Robot motion calls:
----

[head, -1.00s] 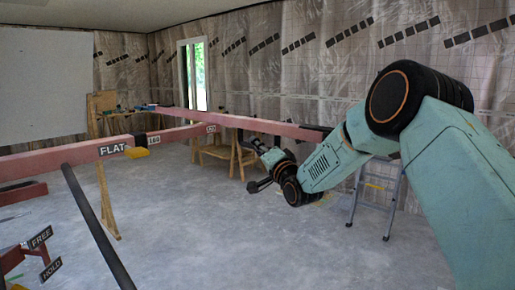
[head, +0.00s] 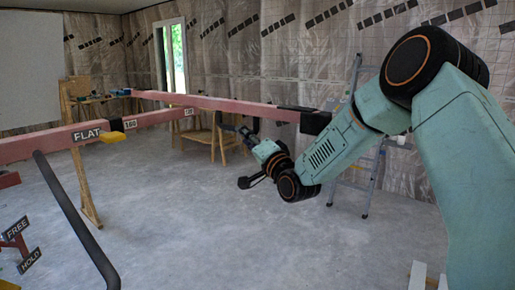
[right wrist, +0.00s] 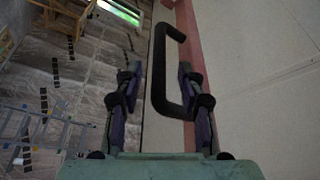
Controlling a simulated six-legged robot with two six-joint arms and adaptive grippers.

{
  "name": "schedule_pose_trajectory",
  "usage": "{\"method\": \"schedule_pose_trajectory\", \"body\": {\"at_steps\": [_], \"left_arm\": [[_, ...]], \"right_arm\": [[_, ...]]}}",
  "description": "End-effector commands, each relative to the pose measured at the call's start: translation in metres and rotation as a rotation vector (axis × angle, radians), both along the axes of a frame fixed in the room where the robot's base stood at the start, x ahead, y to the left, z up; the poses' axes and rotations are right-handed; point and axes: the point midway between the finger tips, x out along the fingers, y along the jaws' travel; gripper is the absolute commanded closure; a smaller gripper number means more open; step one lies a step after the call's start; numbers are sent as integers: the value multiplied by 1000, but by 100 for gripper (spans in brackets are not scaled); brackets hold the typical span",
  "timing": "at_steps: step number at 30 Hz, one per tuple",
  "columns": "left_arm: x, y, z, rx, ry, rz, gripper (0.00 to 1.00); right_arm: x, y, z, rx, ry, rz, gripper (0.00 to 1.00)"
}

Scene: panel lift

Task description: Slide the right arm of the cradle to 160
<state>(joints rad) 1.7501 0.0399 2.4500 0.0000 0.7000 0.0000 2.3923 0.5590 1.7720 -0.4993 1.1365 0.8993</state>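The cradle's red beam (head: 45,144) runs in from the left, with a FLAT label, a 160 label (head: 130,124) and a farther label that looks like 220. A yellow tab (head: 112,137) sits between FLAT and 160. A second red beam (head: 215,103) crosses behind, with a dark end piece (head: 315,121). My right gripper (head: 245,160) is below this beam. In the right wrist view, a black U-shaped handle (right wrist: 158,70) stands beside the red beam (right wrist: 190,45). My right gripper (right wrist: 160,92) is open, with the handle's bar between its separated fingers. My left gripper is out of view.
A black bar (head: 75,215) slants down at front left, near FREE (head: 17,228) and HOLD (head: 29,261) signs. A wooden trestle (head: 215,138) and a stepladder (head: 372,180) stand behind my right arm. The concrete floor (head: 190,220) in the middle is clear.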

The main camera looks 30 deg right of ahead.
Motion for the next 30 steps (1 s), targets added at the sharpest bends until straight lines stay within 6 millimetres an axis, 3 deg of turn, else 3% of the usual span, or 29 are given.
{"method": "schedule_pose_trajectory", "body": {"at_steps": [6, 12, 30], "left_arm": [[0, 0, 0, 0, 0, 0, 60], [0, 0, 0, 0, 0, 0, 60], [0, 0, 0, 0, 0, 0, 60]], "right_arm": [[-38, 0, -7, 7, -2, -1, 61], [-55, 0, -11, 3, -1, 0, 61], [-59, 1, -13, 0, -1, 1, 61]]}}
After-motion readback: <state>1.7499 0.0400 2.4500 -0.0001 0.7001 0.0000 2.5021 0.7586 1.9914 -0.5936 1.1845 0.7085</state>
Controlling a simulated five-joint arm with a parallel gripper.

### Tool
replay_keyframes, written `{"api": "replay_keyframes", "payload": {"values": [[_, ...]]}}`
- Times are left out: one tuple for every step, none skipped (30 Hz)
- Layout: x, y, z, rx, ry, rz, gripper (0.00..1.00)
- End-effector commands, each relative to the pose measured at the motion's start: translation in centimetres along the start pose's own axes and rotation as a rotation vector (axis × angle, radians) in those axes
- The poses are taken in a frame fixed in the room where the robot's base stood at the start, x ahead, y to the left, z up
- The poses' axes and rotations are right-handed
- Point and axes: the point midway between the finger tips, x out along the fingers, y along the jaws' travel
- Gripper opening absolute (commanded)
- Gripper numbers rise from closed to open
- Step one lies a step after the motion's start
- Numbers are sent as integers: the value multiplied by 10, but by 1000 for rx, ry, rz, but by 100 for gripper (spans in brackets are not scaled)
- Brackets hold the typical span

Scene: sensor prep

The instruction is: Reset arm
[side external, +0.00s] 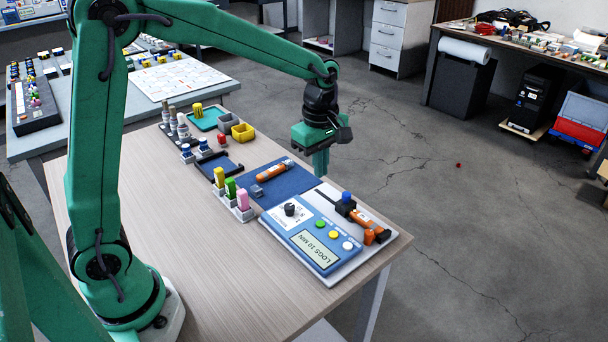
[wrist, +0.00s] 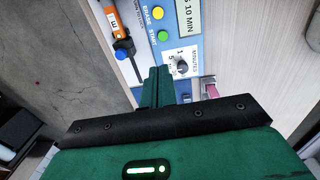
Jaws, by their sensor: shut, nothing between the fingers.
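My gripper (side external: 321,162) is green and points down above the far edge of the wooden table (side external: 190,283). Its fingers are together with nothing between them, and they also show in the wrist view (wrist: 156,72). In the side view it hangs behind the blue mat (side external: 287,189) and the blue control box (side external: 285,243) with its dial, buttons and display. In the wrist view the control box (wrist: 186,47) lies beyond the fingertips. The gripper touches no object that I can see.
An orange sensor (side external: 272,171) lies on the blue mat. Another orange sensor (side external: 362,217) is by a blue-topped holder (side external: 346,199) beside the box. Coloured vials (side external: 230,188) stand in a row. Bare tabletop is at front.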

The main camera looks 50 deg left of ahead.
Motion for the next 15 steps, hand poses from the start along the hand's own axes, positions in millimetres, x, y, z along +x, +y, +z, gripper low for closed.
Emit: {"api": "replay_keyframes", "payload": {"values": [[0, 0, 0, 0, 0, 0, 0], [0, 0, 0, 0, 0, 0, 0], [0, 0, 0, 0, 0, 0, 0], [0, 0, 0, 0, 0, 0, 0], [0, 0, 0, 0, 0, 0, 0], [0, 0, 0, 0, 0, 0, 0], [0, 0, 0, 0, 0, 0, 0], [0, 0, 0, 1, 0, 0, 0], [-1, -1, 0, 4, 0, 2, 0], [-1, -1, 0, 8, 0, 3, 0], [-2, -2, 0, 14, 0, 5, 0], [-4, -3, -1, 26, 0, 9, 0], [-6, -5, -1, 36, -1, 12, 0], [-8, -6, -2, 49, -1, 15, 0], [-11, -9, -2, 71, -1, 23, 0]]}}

----

**Goal of the exercise**
Copy every line of the material in which the word "main" occurs.

**Response below**
The main camera looks 30 deg right of ahead.
The main camera looks 50 deg left of ahead.

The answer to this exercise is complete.